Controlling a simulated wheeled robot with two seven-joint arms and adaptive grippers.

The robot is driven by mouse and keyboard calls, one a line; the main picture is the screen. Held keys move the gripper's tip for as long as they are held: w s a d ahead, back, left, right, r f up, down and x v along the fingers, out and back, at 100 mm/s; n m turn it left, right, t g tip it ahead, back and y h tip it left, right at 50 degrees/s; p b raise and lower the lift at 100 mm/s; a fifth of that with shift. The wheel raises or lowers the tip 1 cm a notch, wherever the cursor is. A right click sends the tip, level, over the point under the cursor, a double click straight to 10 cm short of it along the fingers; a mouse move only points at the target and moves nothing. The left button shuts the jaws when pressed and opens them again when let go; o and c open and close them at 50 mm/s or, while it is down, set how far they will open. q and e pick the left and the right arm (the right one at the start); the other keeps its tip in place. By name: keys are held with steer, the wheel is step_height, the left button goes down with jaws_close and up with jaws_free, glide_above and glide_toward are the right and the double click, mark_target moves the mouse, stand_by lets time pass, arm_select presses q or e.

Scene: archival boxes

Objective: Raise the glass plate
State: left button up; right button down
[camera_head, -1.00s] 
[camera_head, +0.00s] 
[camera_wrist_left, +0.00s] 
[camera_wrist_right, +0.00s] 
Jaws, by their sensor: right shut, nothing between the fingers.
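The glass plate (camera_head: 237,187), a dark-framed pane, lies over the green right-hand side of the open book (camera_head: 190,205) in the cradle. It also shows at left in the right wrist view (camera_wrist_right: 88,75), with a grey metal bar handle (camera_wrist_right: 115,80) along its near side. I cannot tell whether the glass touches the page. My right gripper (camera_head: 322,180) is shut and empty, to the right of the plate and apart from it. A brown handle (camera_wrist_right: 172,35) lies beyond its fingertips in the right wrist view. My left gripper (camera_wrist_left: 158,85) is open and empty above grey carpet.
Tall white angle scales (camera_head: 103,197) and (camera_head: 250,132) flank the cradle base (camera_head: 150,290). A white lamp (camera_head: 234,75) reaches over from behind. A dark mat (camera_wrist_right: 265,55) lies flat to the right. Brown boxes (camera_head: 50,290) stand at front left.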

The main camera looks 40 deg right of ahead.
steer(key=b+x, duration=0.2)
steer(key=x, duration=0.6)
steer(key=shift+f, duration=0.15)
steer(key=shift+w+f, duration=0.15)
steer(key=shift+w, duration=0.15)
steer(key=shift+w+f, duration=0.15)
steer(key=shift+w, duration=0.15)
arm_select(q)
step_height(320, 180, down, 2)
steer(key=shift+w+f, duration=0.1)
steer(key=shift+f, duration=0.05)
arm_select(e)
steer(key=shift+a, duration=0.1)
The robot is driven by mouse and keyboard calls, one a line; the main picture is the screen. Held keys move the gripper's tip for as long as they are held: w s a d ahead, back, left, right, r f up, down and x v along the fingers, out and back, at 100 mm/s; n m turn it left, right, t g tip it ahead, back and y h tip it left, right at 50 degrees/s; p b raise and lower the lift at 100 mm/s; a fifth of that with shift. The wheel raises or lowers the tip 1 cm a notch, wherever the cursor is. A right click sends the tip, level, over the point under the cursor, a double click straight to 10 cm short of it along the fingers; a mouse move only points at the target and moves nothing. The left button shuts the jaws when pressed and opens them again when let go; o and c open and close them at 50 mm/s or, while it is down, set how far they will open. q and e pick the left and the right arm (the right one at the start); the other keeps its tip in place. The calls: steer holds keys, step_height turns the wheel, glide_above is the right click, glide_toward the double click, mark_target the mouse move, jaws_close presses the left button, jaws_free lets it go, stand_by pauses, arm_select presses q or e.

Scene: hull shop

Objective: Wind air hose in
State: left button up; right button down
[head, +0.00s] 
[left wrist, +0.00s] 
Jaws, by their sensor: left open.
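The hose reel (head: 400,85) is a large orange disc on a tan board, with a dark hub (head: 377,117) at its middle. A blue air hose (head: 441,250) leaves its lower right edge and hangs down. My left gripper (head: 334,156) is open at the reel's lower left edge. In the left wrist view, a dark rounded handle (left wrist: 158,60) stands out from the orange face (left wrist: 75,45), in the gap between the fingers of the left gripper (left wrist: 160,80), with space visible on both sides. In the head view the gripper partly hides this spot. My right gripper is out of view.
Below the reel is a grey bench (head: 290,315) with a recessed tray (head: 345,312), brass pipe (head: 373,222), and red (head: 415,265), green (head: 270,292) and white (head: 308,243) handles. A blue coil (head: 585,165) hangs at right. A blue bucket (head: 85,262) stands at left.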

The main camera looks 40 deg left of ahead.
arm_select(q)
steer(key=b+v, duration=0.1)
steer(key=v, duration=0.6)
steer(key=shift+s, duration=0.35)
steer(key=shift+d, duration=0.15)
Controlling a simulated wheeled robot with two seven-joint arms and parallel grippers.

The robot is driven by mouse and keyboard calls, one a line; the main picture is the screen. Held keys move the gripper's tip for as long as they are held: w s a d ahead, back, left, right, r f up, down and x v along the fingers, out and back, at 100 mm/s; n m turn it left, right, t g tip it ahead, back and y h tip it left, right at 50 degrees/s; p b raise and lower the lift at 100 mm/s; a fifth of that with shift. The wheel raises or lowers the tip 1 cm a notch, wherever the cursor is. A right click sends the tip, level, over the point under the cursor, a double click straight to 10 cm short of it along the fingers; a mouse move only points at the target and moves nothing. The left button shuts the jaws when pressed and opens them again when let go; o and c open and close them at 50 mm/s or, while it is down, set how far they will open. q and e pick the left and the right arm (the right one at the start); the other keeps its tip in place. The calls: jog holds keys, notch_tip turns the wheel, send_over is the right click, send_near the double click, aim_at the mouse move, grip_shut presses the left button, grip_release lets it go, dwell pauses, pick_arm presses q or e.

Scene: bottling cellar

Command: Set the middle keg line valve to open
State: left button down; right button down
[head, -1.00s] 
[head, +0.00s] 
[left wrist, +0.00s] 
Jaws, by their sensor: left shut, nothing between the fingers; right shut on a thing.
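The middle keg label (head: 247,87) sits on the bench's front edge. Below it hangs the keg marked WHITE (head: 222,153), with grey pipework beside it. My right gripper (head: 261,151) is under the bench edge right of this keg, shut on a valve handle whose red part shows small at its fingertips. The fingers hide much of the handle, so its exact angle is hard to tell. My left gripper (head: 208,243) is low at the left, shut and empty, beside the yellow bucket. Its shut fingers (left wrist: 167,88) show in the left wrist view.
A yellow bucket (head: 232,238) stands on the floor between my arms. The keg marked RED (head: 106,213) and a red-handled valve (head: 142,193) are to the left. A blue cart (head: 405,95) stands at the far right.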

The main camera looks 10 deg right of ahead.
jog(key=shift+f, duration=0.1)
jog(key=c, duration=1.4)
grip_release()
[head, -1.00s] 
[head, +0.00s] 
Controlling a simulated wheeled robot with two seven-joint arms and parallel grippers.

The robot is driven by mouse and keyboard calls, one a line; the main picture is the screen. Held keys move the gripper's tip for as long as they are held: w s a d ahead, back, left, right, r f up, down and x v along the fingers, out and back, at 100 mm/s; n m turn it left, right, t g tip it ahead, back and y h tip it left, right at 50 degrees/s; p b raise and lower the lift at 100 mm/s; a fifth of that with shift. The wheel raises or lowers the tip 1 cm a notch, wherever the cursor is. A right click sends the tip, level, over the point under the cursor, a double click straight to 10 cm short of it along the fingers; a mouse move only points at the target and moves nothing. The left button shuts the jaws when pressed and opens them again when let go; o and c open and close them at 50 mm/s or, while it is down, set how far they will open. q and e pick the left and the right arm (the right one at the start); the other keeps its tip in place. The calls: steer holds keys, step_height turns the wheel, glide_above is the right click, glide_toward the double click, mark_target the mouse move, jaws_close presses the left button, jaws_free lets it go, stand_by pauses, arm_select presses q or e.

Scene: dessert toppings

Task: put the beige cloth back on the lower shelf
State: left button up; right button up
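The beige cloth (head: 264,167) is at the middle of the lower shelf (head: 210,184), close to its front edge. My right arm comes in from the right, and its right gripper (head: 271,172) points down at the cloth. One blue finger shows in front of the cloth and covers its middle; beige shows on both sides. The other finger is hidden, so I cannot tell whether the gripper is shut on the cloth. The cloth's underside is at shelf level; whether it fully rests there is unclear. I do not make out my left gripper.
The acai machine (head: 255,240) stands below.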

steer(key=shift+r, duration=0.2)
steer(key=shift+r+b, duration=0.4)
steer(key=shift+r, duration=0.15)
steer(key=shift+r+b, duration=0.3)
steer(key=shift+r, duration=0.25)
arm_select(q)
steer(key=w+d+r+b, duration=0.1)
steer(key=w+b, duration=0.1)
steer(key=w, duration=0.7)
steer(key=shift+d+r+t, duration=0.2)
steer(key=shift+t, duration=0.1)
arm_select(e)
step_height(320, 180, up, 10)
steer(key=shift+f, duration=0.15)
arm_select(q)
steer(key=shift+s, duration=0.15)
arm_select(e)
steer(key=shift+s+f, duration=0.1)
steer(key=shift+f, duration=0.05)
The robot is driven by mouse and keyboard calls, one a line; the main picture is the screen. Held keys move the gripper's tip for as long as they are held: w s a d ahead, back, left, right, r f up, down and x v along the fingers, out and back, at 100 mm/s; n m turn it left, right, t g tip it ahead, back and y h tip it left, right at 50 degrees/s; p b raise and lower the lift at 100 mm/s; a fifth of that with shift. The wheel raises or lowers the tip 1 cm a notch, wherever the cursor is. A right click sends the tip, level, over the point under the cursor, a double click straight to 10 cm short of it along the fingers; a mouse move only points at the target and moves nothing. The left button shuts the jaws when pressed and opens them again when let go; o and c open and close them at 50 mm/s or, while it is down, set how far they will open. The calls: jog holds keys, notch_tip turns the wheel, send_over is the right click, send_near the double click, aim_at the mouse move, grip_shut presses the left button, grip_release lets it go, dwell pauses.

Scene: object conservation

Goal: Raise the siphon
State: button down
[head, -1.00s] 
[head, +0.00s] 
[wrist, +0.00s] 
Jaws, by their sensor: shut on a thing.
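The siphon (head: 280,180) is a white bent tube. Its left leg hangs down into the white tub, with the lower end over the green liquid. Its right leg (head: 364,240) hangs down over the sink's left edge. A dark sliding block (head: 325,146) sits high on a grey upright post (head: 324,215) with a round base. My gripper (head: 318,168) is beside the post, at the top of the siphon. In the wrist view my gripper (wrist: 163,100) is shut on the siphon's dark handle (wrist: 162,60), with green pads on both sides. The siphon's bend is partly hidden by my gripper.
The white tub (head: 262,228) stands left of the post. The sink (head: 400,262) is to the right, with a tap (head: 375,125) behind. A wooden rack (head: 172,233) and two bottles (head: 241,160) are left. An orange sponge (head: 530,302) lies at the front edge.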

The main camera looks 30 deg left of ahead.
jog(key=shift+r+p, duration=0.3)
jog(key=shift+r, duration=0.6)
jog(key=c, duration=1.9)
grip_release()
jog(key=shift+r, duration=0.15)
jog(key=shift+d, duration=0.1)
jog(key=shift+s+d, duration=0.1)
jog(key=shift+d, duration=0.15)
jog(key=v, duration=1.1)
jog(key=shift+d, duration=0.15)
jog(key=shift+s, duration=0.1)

^^^^^^^^

> [Directions for this task]
Print only the run of lines that begins with the line containing "Goal: Raise the siphon" and ends with the line containing "[wrist, +0.00s]", both included, exactly as they read.

> [Exercise answer]
Goal: Raise the siphon
State: button down
[head, -1.00s] 
[head, +0.00s] 
[wrist, +0.00s] 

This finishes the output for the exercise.